◆ MATERIALS PROVIDED
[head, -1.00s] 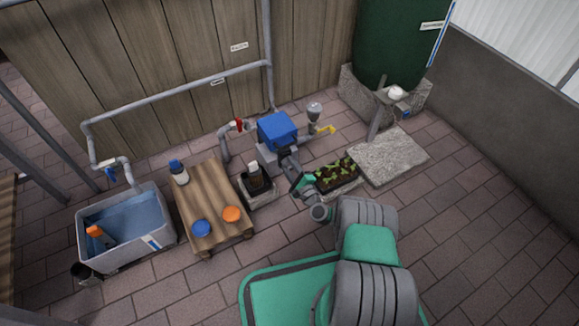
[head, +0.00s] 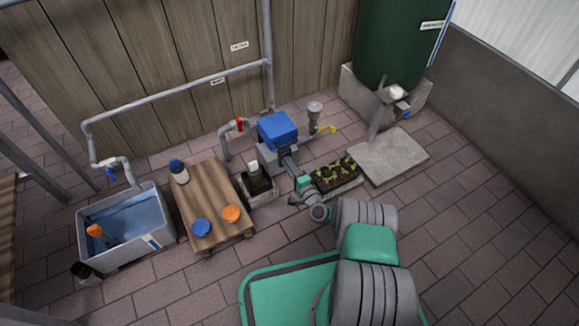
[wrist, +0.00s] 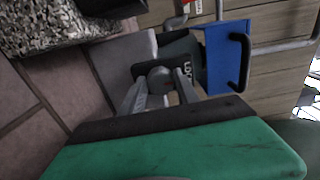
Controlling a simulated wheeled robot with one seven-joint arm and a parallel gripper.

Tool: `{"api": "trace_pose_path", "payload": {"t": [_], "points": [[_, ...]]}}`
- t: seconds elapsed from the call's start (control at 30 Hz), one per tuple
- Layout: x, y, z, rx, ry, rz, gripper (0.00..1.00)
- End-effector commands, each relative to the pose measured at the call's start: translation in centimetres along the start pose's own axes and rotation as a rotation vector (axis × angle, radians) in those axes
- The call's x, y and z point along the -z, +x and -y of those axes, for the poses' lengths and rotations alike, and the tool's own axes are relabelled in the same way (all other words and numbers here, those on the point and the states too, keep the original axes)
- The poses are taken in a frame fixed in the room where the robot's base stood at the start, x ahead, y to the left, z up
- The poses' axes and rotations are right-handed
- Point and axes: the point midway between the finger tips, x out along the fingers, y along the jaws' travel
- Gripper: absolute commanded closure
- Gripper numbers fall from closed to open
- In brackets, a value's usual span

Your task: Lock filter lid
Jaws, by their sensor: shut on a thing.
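The filter housing, with its blue lid (head: 277,129), stands on a grey base by the fence. In the wrist view the blue lid (wrist: 228,55) shows with a black bar handle (wrist: 241,62) on its far side. A dark front part with partly legible white lettering (wrist: 189,86) sits next to it, bearing a round grey knob (wrist: 159,77). My gripper (wrist: 160,86) is shut on this knob, one finger on each side. In the head view my gripper (head: 286,157) reaches the near side of the housing; its fingertips are too small to make out there.
A planter (head: 337,176) stands close to the right of my arm. A dark pot with a bottle (head: 258,182) stands left of it. A wooden pallet table (head: 212,205) with blue and orange caps and a water tub (head: 127,226) lie further left. A red-handled valve (head: 239,125) is behind.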

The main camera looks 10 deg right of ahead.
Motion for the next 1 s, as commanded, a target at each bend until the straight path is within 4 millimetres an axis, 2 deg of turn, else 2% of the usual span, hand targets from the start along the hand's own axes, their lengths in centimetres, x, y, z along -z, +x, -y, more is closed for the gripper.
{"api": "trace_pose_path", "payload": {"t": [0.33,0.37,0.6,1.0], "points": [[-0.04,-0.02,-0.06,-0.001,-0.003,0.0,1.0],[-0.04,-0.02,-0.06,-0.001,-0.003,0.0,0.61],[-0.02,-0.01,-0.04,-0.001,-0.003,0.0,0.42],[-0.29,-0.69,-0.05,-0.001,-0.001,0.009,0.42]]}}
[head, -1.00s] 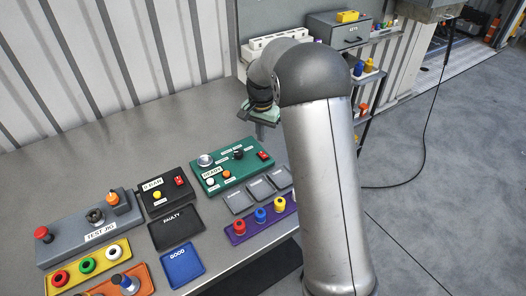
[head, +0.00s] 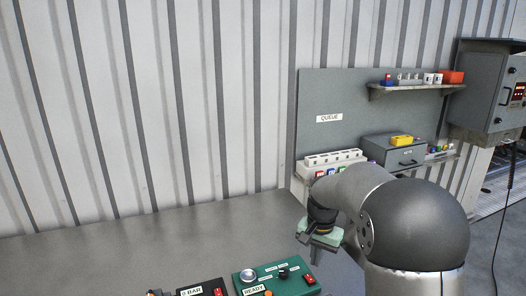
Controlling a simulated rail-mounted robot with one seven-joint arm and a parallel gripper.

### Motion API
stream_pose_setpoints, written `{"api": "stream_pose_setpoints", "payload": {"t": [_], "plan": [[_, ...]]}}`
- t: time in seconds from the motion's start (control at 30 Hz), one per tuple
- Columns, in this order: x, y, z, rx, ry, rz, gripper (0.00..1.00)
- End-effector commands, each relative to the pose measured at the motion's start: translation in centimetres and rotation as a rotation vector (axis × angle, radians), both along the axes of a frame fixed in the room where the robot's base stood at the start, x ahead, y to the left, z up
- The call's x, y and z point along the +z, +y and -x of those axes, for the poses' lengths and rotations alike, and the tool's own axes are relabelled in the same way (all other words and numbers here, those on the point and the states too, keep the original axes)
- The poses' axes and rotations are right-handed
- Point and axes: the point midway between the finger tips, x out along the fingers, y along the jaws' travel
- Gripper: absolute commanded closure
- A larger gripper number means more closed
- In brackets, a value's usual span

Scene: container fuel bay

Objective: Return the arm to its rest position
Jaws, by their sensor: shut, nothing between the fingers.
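My gripper (head: 312,254) shows in the head view at the end of my arm, above the back part of the grey bench. It is small here and partly hidden by my own wrist. Its fingers look closed, with nothing seen held between them. My arm bends over from the right, its large dark joint at the lower right. Just below and left of the gripper is the green READY panel (head: 262,283).
The 0-BAR box (head: 203,289) stands at the bottom edge. Behind my wrist are a white rack (head: 333,158) and a grey drawer box (head: 393,152) with a yellow item on it. A shelf (head: 420,88) and grey cabinet (head: 490,92) are higher up. The bench's left part (head: 110,250) is bare.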

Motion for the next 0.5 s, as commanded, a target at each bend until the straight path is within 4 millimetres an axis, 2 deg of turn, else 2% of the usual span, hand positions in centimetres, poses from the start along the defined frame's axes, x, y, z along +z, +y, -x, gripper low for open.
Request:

◆ AIM
In the listing above, how many lines include the word "tuple"? Answer with the number and nothing more.

◆ FULL RESPONSE
2